*** Task data

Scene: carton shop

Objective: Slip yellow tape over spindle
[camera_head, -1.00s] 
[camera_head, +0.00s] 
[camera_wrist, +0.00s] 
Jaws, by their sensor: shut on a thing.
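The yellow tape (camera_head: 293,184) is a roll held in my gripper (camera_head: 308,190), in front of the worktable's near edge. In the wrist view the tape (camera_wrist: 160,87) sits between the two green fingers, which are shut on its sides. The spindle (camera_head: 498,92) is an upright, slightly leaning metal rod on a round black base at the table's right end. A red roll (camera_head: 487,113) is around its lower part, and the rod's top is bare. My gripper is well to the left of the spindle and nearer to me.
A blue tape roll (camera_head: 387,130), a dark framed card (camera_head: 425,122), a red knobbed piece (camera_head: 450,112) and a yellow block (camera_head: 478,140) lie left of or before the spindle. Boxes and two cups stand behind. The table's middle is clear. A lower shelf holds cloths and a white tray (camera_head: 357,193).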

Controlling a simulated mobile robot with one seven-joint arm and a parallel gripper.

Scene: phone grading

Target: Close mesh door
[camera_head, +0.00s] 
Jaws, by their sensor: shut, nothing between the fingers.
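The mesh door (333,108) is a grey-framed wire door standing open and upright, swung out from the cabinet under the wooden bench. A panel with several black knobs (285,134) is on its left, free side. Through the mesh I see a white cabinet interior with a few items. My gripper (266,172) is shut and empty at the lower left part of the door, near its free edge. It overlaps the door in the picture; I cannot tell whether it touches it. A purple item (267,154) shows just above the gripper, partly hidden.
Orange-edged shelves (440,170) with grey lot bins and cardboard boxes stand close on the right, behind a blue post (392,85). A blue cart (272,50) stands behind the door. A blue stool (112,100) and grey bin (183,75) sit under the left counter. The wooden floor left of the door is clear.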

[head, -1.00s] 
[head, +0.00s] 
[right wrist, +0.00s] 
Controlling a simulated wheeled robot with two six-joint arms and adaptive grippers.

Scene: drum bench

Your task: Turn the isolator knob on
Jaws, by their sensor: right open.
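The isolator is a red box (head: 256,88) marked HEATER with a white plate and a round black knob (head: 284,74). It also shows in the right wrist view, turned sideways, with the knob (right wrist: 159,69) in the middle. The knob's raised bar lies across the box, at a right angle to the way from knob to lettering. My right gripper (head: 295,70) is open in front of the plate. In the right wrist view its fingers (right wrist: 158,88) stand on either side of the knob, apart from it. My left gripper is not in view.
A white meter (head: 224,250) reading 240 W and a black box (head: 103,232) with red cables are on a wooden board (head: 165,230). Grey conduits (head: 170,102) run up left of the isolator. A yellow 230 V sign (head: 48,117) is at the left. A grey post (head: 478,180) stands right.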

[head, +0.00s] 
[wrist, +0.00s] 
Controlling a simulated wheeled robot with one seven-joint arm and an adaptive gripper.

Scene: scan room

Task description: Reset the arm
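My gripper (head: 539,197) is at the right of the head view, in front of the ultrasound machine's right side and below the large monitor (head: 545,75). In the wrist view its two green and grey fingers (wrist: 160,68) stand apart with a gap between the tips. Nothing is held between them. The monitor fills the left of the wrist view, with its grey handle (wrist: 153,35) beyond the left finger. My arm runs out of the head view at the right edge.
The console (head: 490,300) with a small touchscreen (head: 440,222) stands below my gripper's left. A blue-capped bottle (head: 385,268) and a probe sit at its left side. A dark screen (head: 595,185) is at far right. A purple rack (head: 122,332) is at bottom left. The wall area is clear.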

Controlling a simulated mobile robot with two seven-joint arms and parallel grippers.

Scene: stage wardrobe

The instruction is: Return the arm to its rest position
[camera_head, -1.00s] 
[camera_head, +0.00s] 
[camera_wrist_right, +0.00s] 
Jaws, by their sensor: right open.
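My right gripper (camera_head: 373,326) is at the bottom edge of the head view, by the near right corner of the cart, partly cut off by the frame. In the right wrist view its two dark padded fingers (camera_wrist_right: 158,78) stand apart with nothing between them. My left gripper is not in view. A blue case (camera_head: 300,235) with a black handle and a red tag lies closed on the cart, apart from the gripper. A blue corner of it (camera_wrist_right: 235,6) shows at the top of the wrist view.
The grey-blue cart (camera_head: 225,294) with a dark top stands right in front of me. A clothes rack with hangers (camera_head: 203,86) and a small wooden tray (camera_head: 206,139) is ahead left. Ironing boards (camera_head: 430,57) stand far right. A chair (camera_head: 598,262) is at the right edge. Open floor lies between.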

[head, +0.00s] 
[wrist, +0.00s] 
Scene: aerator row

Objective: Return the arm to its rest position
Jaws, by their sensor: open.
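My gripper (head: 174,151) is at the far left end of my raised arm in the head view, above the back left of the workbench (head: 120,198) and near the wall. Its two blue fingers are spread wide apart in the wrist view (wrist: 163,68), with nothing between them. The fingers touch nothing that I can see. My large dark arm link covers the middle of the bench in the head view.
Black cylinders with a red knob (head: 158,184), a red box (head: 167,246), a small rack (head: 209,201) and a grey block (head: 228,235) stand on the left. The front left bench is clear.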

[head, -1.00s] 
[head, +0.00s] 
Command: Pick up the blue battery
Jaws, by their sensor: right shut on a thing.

******

* Required task *
Write out every line from the records above, word for word.

* Response to the task *
Scene: carton shop

Objective: Slip yellow tape over spindle
[camera_head, -1.00s] 
[camera_head, +0.00s] 
[camera_wrist, +0.00s] 
Jaws, by their sensor: shut on a thing.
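The yellow tape (camera_head: 293,184) is a roll held in my gripper (camera_head: 308,190), in front of the worktable's near edge. In the wrist view the tape (camera_wrist: 160,87) sits between the two green fingers, which are shut on its sides. The spindle (camera_head: 498,92) is an upright, slightly leaning metal rod on a round black base at the table's right end. A red roll (camera_head: 487,113) is around its lower part, and the rod's top is bare. My gripper is well to the left of the spindle and nearer to me.
A blue tape roll (camera_head: 387,130), a dark framed card (camera_head: 425,122), a red knobbed piece (camera_head: 450,112) and a yellow block (camera_head: 478,140) lie left of or before the spindle. Boxes and two cups stand behind. The table's middle is clear. A lower shelf holds cloths and a white tray (camera_head: 357,193).

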Controlling a simulated mobile robot with one seven-joint arm and a parallel gripper.

Scene: phone grading

Target: Close mesh door
[camera_head, +0.00s] 
Jaws, by their sensor: shut, nothing between the fingers.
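The mesh door (333,108) is a grey-framed wire door standing open and upright, swung out from the cabinet under the wooden bench. A panel with several black knobs (285,134) is on its left, free side. Through the mesh I see a white cabinet interior with a few items. My gripper (266,172) is shut and empty at the lower left part of the door, near its free edge. It overlaps the door in the picture; I cannot tell whether it touches it. A purple item (267,154) shows just above the gripper, partly hidden.
Orange-edged shelves (440,170) with grey lot bins and cardboard boxes stand close on the right, behind a blue post (392,85). A blue cart (272,50) stands behind the door. A blue stool (112,100) and grey bin (183,75) sit under the left counter. The wooden floor left of the door is clear.

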[head, -1.00s] 
[head, +0.00s] 
[right wrist, +0.00s] 
Controlling a simulated wheeled robot with two six-joint arms and adaptive grippers.

Scene: drum bench

Your task: Turn the isolator knob on
Jaws, by their sensor: right open.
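The isolator is a red box (head: 256,88) marked HEATER with a white plate and a round black knob (head: 284,74). It also shows in the right wrist view, turned sideways, with the knob (right wrist: 159,69) in the middle. The knob's raised bar lies across the box, at a right angle to the way from knob to lettering. My right gripper (head: 295,70) is open in front of the plate. In the right wrist view its fingers (right wrist: 158,88) stand on either side of the knob, apart from it. My left gripper is not in view.
A white meter (head: 224,250) reading 240 W and a black box (head: 103,232) with red cables are on a wooden board (head: 165,230). Grey conduits (head: 170,102) run up left of the isolator. A yellow 230 V sign (head: 48,117) is at the left. A grey post (head: 478,180) stands right.

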[head, +0.00s] 
[wrist, +0.00s] 
Controlling a simulated wheeled robot with one seven-joint arm and an adaptive gripper.

Scene: scan room

Task description: Reset the arm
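My gripper (head: 539,197) is at the right of the head view, in front of the ultrasound machine's right side and below the large monitor (head: 545,75). In the wrist view its two green and grey fingers (wrist: 160,68) stand apart with a gap between the tips. Nothing is held between them. The monitor fills the left of the wrist view, with its grey handle (wrist: 153,35) beyond the left finger. My arm runs out of the head view at the right edge.
The console (head: 490,300) with a small touchscreen (head: 440,222) stands below my gripper's left. A blue-capped bottle (head: 385,268) and a probe sit at its left side. A dark screen (head: 595,185) is at far right. A purple rack (head: 122,332) is at bottom left. The wall area is clear.

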Controlling a simulated mobile robot with two seven-joint arms and parallel grippers.

Scene: stage wardrobe

The instruction is: Return the arm to its rest position
[camera_head, -1.00s] 
[camera_head, +0.00s] 
[camera_wrist_right, +0.00s] 
Jaws, by their sensor: right open.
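My right gripper (camera_head: 373,326) is at the bottom edge of the head view, by the near right corner of the cart, partly cut off by the frame. In the right wrist view its two dark padded fingers (camera_wrist_right: 158,78) stand apart with nothing between them. My left gripper is not in view. A blue case (camera_head: 300,235) with a black handle and a red tag lies closed on the cart, apart from the gripper. A blue corner of it (camera_wrist_right: 235,6) shows at the top of the wrist view.
The grey-blue cart (camera_head: 225,294) with a dark top stands right in front of me. A clothes rack with hangers (camera_head: 203,86) and a small wooden tray (camera_head: 206,139) is ahead left. Ironing boards (camera_head: 430,57) stand far right. A chair (camera_head: 598,262) is at the right edge. Open floor lies between.

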[head, +0.00s] 
[wrist, +0.00s] 
Scene: aerator row

Objective: Return the arm to its rest position
Jaws, by their sensor: open.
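My gripper (head: 174,151) is at the far left end of my raised arm in the head view, above the back left of the workbench (head: 120,198) and near the wall. Its two blue fingers are spread wide apart in the wrist view (wrist: 163,68), with nothing between them. The fingers touch nothing that I can see. My large dark arm link covers the middle of the bench in the head view.
Black cylinders with a red knob (head: 158,184), a red box (head: 167,246), a small rack (head: 209,201) and a grey block (head: 228,235) stand on the left. The front left bench is clear.

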[head, -1.00s] 
[head, +0.00s] 
Command: Pick up the blue battery
Jaws, by their sensor: right shut on a thing.

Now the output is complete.